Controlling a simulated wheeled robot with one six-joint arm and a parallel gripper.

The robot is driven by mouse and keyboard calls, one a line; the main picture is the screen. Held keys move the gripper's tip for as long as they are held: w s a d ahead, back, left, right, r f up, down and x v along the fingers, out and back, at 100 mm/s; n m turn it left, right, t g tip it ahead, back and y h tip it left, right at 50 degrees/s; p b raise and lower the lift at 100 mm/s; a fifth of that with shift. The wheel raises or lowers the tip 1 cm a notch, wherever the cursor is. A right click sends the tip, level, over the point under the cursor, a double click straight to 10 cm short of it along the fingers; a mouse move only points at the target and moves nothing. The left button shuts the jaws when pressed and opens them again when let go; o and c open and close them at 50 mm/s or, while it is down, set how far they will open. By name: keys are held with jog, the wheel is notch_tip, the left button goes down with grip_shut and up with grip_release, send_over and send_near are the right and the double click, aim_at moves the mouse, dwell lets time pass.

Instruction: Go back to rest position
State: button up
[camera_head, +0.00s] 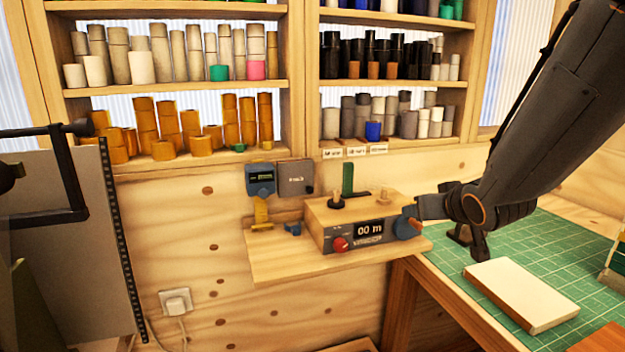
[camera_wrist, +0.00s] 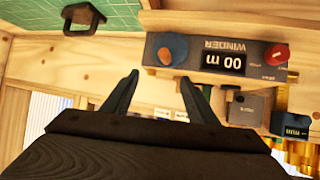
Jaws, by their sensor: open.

**WHAT THE EXERCISE ASKS:** Using the data above, write out every line exactly, leaving the images behind.

**RESULT OF THIS TASK:**
Controlling a simulated wheeled robot with one six-joint arm and a parallel gripper.

The robot is driven by mouse and keyboard calls, one a line; the main picture is the screen. Held keys move the gripper's tip for as long as they are held: w s a d ahead, back, left, right, r f up, down and x v along the fingers, out and back, at 100 mm/s; n m turn it left, right, t g tip it ahead, back and y h tip it left, right at 50 degrees/s; p b raise and lower the lift at 100 mm/s; a fifth of that with shift. The wheel raises or lowers the tip 1 cm a notch, wherever the cursor is. A right click sends the tip, level, over the point under the cursor, a double click straight to 10 cm short of it along the fingers; a mouse move only points at the target and moves nothing. The left button shuts the jaws when pressed and opens them again when let go; o and c open and close them at 50 mm/s or, while it is down, set how far they will open. By name: keys are held with jog, the wheel is notch_tip, the left button goes down with grip_shut and up with grip_release, send_over and send_near are the right and the double click, aim_at moves the mouse, dwell lets time pass.

Instruction: Go back to rest position
State: button up
[camera_head, +0.00s] 
[camera_wrist, +0.00s] 
Jaws, by their sensor: open.

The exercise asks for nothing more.